-- Start of Recorded information --

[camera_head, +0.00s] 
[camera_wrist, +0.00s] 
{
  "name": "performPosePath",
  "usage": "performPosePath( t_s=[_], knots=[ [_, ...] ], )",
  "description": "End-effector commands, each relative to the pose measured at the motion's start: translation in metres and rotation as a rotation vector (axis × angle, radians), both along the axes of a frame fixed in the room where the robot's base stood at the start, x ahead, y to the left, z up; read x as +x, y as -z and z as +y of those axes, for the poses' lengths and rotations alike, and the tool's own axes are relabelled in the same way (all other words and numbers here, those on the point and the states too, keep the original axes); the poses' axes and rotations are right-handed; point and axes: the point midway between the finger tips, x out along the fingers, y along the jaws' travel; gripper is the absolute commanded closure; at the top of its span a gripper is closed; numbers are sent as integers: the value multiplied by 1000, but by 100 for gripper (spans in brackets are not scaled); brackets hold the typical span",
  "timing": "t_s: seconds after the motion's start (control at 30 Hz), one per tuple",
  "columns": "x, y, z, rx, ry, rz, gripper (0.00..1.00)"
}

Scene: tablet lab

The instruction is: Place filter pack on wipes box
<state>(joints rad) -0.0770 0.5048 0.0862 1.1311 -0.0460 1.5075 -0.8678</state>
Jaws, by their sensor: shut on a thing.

-- End of Recorded information --

**Task statement:** Isolate each line of the listing above that includes "performPosePath". Copy it.

**Result for this task:**
  "name": "performPosePath",
  "usage": "performPosePath( t_s=[_], knots=[ [_, ...] ], )",

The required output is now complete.